Daniel Morales et B. S. M. sont inclus dans un recensement estimatif des prisonniers de la révolte, établi par des groupes de membres des familles qui dénoncent les vices des procédures. Pour ces groupes, il a été difficile de recenser tous les cas. «Beaucoup sont accusés d’émeutes ou ne sont passés que par le commissariat de police. Je ne pense pas que quelqu’un dispose du nombre exact. Les conditions des procès sont en train de changer. Toutes les organisations travaillent pour établir ce registre», a déclaré Muriel Torres, membre de l’Organisation des familles et amis des prisonniers politiques de la révolte (OFAPP).

Le groupe indique que 220 personnes sont en détention préventive ou font l’objet d’autres mesures préventives de contrainte (assignation à résidence, emprisonnement de nuit, signature mensuelle dans un poste de police et autres). La Coordinadora 18 de Octubre, un autre groupe qui réclame la libération des prisonniers de la révolte, compte 100 personnes en détention préventive et 200 avec des mesures de contrainte. Un communiqué officiel du Bureau du procureur dépasse cependant les estimations de l’OFAPP et de la Coordinadora 18 de Octubre. Selon ce rapport, publié le vendredi 16 octobre, depuis le début du soulèvement social (d’octobre 2029), le Ministère public a enregistré 5084 personnes pour des délits liés aux manifestations, dont 648 sont actuellement en détention préventive et 725 autres ont été condamnées. Le document ne présente pas la situation des 3711 autres enregistrés. Le Bureau du procureur général détaille les délits pour lesquels ces personnes ont été poursuivies: attaques contre le métro (42), pillages (4004), port ou possession d’engins incendiaires (208) et désordre public (678). Il y a également 75 poursuites dans la région d’Atacama (sud du Chili) dont le Bureau du procureur général n’a pas encore donné de détails.

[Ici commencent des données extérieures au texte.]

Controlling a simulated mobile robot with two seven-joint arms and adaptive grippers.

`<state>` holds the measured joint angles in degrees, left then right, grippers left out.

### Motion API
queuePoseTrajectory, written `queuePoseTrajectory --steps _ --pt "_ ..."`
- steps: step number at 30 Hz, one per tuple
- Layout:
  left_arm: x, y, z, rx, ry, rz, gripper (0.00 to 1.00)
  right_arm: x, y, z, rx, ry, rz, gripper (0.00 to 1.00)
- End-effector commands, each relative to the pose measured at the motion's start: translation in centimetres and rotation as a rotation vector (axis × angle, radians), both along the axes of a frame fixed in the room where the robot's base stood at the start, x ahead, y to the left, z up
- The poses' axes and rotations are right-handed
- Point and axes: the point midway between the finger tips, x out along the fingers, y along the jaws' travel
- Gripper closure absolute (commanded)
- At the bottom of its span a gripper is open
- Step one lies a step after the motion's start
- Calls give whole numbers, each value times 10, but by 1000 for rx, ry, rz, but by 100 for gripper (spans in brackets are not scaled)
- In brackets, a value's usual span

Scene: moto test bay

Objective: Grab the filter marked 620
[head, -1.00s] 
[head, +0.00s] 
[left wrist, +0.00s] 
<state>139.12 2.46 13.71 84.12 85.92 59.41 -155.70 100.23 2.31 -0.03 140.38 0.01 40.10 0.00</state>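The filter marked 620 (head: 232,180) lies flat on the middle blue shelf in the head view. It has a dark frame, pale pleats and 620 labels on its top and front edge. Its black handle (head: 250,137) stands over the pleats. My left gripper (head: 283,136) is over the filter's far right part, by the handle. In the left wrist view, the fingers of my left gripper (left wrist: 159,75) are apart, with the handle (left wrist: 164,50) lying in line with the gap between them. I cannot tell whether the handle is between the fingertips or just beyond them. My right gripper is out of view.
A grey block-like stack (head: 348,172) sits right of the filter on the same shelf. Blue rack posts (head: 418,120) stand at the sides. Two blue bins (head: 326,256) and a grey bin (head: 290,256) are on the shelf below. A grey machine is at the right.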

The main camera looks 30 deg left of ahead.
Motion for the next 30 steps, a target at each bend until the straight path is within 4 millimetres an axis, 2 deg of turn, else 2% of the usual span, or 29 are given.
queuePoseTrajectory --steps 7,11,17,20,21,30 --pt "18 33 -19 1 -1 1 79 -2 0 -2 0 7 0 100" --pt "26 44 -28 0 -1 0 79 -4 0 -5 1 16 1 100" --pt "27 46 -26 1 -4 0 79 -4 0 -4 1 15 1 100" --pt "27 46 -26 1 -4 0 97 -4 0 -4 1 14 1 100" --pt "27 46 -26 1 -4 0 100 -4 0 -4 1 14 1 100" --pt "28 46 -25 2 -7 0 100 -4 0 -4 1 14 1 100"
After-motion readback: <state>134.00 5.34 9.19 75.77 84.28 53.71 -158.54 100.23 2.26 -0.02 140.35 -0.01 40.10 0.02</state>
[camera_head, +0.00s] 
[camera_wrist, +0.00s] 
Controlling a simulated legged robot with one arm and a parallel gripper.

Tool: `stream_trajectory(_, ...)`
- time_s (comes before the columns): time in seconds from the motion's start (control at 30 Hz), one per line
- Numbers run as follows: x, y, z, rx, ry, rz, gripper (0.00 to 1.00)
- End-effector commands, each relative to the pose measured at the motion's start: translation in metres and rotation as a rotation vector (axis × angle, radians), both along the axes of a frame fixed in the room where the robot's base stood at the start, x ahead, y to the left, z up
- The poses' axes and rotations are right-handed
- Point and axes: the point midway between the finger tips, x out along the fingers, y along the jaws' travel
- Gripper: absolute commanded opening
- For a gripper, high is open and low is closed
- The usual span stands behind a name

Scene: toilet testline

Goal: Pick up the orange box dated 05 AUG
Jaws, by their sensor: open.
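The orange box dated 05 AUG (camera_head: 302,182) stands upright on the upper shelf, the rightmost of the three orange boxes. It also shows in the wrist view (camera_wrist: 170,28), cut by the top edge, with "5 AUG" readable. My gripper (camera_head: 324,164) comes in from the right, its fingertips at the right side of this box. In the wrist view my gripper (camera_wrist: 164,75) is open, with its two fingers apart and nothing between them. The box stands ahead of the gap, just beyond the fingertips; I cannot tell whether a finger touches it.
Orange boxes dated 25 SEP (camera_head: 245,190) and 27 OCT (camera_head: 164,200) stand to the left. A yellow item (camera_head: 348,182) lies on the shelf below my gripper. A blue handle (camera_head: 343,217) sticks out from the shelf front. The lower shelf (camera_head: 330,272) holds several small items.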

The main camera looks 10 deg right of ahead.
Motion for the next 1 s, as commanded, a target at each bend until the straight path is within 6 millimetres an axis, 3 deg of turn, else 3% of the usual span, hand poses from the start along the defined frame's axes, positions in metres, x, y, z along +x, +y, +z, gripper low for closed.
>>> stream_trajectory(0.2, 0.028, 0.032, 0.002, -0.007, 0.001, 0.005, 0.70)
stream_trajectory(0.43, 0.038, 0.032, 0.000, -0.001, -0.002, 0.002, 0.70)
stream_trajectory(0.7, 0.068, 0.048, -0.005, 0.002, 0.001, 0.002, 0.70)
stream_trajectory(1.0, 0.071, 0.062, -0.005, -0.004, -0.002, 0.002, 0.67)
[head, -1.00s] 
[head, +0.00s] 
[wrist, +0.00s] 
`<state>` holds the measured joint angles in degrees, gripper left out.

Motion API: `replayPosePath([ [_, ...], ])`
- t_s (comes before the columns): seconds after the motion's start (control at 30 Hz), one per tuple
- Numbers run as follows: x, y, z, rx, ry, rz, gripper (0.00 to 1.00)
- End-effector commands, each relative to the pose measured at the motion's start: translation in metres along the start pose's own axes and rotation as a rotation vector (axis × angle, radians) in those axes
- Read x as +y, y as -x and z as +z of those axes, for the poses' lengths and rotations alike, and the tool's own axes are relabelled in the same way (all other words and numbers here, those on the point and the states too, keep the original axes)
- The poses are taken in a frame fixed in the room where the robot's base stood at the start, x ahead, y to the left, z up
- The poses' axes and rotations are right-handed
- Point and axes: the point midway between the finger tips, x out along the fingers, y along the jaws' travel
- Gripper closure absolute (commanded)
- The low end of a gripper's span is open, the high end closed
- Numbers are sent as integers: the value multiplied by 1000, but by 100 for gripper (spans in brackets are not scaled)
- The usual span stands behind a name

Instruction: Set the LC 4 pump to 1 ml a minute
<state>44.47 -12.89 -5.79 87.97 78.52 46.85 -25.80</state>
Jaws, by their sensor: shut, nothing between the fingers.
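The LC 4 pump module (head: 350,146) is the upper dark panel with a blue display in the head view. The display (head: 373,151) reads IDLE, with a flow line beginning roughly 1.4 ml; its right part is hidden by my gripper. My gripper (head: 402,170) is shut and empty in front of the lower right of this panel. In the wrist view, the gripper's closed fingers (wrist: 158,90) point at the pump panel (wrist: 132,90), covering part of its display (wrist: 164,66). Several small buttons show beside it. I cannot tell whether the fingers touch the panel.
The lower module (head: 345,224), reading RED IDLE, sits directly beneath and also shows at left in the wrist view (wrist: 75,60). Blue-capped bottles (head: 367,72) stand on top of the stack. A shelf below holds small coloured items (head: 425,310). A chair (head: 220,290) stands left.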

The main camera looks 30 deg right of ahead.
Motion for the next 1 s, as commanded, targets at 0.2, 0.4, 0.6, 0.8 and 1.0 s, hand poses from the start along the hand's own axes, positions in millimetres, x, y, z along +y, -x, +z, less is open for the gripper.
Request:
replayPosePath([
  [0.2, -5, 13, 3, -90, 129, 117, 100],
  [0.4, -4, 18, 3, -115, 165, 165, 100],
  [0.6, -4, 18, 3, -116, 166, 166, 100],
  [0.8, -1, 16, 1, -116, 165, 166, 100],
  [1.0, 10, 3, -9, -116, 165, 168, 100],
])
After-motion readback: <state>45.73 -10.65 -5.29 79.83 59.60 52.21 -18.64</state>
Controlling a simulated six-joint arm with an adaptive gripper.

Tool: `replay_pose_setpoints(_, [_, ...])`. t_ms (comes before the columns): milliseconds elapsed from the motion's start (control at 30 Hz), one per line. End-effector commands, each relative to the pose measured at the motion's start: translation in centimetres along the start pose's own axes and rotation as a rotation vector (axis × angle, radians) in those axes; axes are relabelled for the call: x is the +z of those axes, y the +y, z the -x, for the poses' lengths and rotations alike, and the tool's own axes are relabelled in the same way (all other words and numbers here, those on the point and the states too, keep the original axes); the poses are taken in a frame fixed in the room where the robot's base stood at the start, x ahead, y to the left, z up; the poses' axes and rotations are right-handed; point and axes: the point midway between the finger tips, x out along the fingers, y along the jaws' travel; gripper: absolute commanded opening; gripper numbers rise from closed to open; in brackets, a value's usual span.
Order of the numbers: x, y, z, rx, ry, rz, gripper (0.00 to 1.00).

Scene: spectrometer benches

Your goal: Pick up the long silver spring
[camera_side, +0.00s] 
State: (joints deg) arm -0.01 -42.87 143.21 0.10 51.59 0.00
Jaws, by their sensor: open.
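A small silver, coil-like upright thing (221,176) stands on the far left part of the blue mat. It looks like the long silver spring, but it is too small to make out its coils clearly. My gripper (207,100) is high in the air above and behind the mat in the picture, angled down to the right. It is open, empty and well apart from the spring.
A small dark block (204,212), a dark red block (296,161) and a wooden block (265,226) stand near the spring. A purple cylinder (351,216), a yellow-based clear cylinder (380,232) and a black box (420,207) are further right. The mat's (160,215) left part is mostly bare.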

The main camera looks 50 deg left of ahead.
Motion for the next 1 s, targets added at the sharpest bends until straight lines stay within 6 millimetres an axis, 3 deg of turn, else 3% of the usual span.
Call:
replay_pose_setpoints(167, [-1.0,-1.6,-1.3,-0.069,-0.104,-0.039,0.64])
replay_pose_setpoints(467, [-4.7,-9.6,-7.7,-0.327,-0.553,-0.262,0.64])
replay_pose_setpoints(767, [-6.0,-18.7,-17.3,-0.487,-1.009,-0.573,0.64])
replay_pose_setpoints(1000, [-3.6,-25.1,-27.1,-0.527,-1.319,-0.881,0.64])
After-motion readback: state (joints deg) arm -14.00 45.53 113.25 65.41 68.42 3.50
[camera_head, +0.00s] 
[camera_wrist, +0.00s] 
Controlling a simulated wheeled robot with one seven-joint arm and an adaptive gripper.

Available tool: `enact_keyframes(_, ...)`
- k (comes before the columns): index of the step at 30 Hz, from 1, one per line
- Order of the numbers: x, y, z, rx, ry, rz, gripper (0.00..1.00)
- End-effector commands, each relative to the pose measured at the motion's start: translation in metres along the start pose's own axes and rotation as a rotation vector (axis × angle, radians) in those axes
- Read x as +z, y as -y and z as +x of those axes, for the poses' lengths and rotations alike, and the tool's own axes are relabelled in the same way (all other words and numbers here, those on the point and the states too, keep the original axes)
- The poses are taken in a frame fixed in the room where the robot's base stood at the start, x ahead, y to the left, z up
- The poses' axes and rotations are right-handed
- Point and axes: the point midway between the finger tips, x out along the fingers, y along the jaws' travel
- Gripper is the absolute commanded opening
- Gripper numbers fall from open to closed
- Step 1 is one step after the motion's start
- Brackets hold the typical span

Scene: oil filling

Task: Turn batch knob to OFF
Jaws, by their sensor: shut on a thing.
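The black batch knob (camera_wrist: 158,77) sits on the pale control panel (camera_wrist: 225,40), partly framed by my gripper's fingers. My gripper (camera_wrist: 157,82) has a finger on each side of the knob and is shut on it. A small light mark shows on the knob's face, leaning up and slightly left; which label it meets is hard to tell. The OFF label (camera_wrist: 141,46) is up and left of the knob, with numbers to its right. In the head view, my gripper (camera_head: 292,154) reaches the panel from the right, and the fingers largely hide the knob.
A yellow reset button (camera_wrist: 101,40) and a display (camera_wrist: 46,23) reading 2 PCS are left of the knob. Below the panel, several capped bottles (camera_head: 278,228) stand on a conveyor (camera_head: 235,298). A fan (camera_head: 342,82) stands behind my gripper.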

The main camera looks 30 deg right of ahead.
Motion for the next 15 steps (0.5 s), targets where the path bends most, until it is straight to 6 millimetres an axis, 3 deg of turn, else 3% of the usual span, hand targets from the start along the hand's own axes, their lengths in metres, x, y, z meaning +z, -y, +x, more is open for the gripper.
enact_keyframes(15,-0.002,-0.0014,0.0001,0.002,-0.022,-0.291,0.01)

Claudio Villagra (51 ans), qui vit à quelques mètres de Daniel Morales, s’est assis sur une chaise dans la salle à manger de sa maison pour apporter son témoignage. Il a été libéré de sa détention préventive le 5 juin et est maintenant assigné à résidence. Il a passé six mois enfermé à Santiago 1 pour un délit qu’il prétend ne pas avoir commis. Le 28 novembre 2019, il se rend dans un commissariat de la commune de La Cisterna [quartier sud de Santiago] pour rechercher son fils Rodrigo, arrêté lors d’une manifestation. C’est là que son calvaire a commencé.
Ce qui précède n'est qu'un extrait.